## Given instruction
All lines in the records below from the line with "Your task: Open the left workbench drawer" through the line with "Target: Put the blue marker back" are to be given again exactly, both ends included; the pictures are to be left out.

## Exercise inputs
━━━
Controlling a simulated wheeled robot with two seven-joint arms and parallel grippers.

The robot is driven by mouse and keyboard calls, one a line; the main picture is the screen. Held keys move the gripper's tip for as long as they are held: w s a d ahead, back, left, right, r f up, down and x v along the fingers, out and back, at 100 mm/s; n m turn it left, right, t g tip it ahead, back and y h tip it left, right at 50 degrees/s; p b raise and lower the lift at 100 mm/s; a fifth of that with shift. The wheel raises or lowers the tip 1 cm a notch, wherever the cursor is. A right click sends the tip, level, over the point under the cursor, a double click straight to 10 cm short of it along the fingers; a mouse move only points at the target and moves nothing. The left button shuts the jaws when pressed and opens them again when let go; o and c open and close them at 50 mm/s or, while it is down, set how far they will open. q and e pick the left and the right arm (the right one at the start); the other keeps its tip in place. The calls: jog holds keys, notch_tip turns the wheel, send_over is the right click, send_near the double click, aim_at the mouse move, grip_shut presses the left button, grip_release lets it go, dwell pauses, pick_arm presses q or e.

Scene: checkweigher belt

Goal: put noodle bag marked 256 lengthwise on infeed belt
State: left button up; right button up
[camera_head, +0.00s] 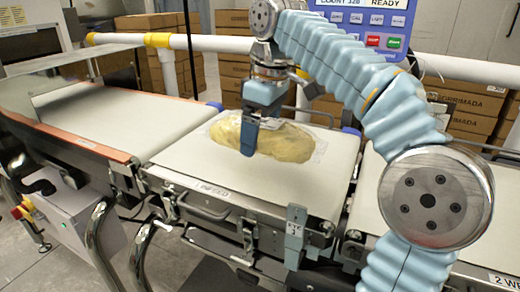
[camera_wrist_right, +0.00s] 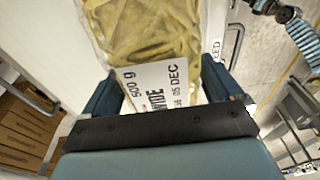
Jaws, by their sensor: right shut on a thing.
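The noodle bag (camera_head: 285,143) is a clear bag of yellow noodles. It is on or just above the infeed belt (camera_head: 305,180), its long side running left to right along the conveyor line. My right gripper (camera_head: 257,122) reaches down over the bag and is shut on it. In the right wrist view, the bag (camera_wrist_right: 150,35) lies between the two dark fingers (camera_wrist_right: 155,95).
Another belt (camera_head: 130,118) with an orange edge adjoins at left. The second belt (camera_head: 400,215) lies to the right, partly behind my arm. A control panel (camera_head: 375,25) stands behind, and stacked cartons (camera_head: 465,105) fill the back. The infeed belt is clear around the bag.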

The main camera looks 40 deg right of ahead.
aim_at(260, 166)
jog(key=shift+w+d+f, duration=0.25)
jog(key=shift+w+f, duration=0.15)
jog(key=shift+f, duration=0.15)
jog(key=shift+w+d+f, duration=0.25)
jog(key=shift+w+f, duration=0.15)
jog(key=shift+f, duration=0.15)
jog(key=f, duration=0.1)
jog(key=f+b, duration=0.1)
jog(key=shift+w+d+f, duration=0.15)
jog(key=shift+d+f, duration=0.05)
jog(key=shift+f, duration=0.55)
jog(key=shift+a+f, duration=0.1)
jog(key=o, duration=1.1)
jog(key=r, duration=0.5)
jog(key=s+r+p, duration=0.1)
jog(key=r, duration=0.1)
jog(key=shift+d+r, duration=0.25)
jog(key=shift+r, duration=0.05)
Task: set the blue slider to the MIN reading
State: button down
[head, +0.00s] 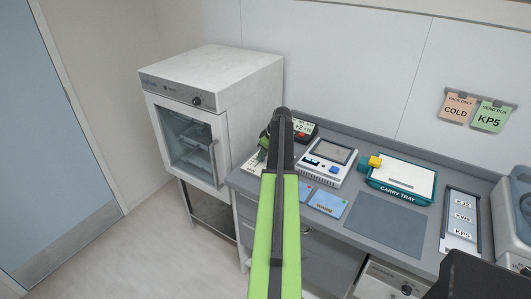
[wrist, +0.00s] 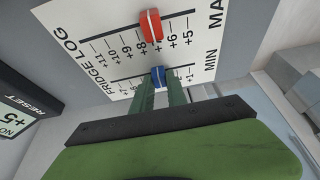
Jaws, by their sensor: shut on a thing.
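The FRIDGE LOG board (wrist: 95,40) fills the top of the wrist view, with a MAX scale and a MIN scale. The blue slider (wrist: 158,73) sits on the MIN scale, to the left of its +1 end. My gripper (wrist: 160,90) is shut on the blue slider; its green fingers hide the labels under it, so I cannot read its exact mark. The red slider (wrist: 151,25) stands on the MAX scale between +8 and +6. In the head view, the thermometer display (head: 303,128) shows what looks like +2, beyond my arm. It is partly visible in the wrist view (wrist: 18,118), reading +5 by RESET.
A white fridge (head: 200,120) stands left of the counter. A grey mat (head: 385,222) lies bare.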

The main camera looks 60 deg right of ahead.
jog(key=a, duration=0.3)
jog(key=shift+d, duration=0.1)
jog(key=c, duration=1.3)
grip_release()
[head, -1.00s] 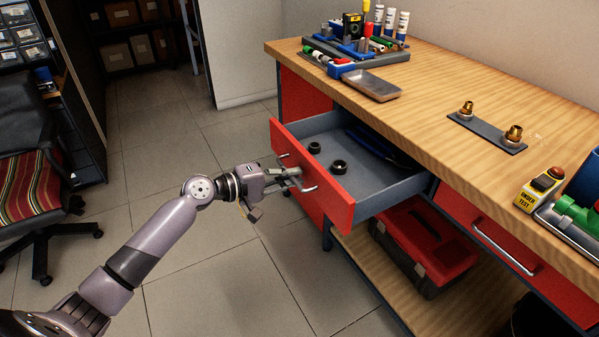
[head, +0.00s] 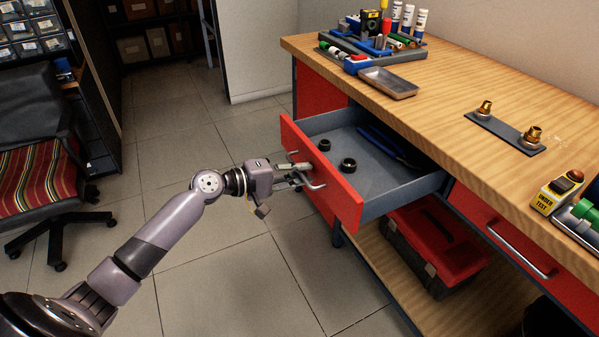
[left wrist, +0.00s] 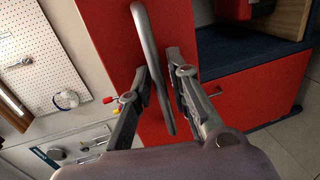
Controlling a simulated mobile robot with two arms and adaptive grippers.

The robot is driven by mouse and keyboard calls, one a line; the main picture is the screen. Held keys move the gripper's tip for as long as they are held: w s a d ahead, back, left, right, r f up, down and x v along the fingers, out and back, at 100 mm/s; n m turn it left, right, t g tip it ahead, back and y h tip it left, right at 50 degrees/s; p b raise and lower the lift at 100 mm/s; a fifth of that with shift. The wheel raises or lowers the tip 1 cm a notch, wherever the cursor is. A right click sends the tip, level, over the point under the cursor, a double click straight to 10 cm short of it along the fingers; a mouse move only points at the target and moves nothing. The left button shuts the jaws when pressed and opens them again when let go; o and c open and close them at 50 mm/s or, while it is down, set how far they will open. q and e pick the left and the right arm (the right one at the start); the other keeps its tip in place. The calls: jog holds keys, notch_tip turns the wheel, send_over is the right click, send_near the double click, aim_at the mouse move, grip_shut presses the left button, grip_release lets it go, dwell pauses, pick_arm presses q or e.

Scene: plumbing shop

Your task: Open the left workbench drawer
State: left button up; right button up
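The left workbench drawer (head: 325,185) has a red front and grey sides. It stands pulled well out of the bench, its inside in view. My left gripper (head: 300,176) is at its metal handle (head: 318,185), outside the front. In the left wrist view, the handle (left wrist: 152,60) runs between the two fingers of my left gripper (left wrist: 158,75). Finger contact is partly hard to see. My right gripper is not in view.
Black rings (head: 348,164) lie in the drawer. A second red drawer (head: 515,240) is shut at the right. A red toolbox (head: 435,240) sits on the shelf below. A chair (head: 40,170) stands at the left. The floor (head: 190,260) around my left arm is clear.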

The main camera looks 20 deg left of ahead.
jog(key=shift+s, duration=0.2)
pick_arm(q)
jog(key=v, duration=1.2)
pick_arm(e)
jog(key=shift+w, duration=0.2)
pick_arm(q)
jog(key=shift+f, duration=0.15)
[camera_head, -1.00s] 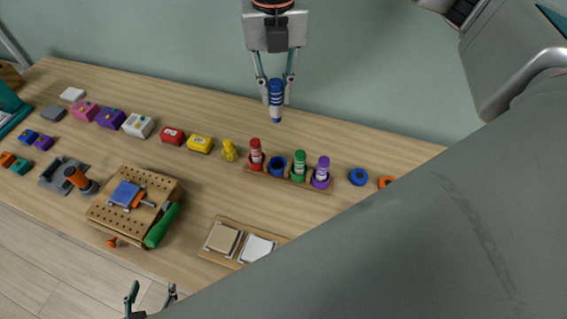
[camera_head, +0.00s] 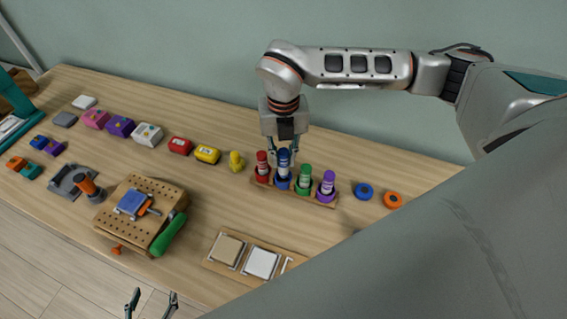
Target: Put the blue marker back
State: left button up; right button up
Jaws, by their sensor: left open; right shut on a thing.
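The blue marker (camera_head: 283,161) stands upright in the blue-ringed hole of the wooden marker rack (camera_head: 322,201), between a red marker (camera_head: 262,164) and a green marker (camera_head: 304,177). A purple marker (camera_head: 327,184) stands at the rack's right end. My right gripper (camera_head: 284,154) comes down from above and is shut on the top of the blue marker. Its fingers partly hide the marker's upper end. My left gripper (camera_head: 151,300) is open and empty at the bottom edge, in front of the table.
A yellow figure (camera_head: 236,161) stands just left of the rack. A blue ring (camera_head: 363,191) and an orange ring (camera_head: 392,200) lie to its right. A pegboard block (camera_head: 130,215) with a green-handled tool and a wooden tray (camera_head: 219,262) lie nearer the front.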

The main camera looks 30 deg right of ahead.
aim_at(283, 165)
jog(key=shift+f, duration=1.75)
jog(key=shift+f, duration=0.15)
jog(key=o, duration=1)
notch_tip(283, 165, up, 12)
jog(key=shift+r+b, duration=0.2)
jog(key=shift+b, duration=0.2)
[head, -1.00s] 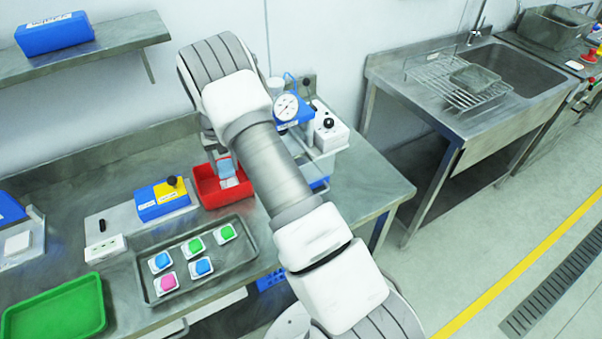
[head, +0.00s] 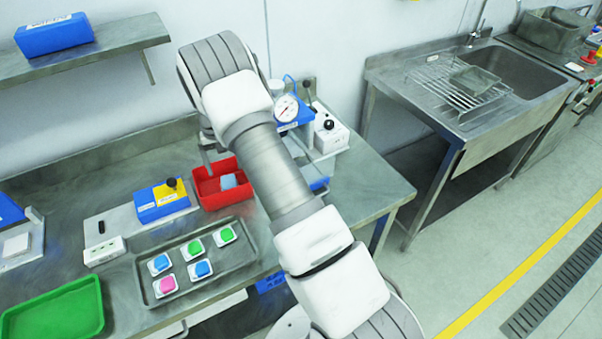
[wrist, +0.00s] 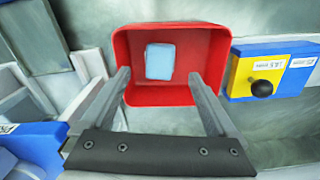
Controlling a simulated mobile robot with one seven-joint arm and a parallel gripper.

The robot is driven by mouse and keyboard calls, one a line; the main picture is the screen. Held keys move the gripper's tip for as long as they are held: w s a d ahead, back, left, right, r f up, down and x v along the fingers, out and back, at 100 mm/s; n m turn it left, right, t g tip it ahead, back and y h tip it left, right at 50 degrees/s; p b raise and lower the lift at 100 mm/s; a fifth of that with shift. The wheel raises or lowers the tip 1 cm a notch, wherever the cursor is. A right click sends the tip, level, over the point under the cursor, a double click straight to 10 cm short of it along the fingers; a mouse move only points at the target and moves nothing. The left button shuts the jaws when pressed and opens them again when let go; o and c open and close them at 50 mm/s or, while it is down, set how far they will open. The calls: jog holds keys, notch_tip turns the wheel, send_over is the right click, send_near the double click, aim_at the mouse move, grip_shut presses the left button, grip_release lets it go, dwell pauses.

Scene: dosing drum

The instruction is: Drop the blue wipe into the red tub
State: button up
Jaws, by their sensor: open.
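The red tub (head: 209,194) stands on the steel bench, partly behind my arm in the head view. It also shows in the wrist view (wrist: 214,62). The light blue wipe (head: 228,181) lies inside the tub; in the wrist view the wipe (wrist: 160,62) rests on the tub's floor, apart from the fingers. My gripper (wrist: 163,80) is open and empty above the tub, with its two fingers spread over the near part. In the head view the gripper is mostly hidden by my arm.
A blue and yellow box (head: 162,200) with a black knob stands left of the tub. A grey tray (head: 208,275) with several coloured pieces lies in front. A gauge device (head: 287,109) and white box (head: 328,130) stand behind my arm. A green tray (head: 55,312) is at front left.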

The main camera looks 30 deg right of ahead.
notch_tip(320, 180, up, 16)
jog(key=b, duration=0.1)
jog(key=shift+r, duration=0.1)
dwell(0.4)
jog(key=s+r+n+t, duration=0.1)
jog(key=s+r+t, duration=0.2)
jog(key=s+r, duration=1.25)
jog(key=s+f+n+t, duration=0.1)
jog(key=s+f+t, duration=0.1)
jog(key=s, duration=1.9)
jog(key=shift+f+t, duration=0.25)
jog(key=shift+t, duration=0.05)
━━━
## Exercise solution
Your task: Open the left workbench drawer
State: left button up; right button up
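The left workbench drawer (head: 325,185) has a red front and grey sides. It stands pulled well out of the bench, its inside in view. My left gripper (head: 300,176) is at its metal handle (head: 318,185), outside the front. In the left wrist view, the handle (left wrist: 152,60) runs between the two fingers of my left gripper (left wrist: 158,75). Finger contact is partly hard to see. My right gripper is not in view.
Black rings (head: 348,164) lie in the drawer. A second red drawer (head: 515,240) is shut at the right. A red toolbox (head: 435,240) sits on the shelf below. A chair (head: 40,170) stands at the left. The floor (head: 190,260) around my left arm is clear.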

The main camera looks 20 deg left of ahead.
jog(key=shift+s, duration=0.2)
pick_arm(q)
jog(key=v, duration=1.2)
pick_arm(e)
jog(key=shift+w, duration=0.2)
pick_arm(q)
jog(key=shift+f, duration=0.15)
[camera_head, -1.00s] 
[camera_head, +0.00s] 
Target: Put the blue marker back

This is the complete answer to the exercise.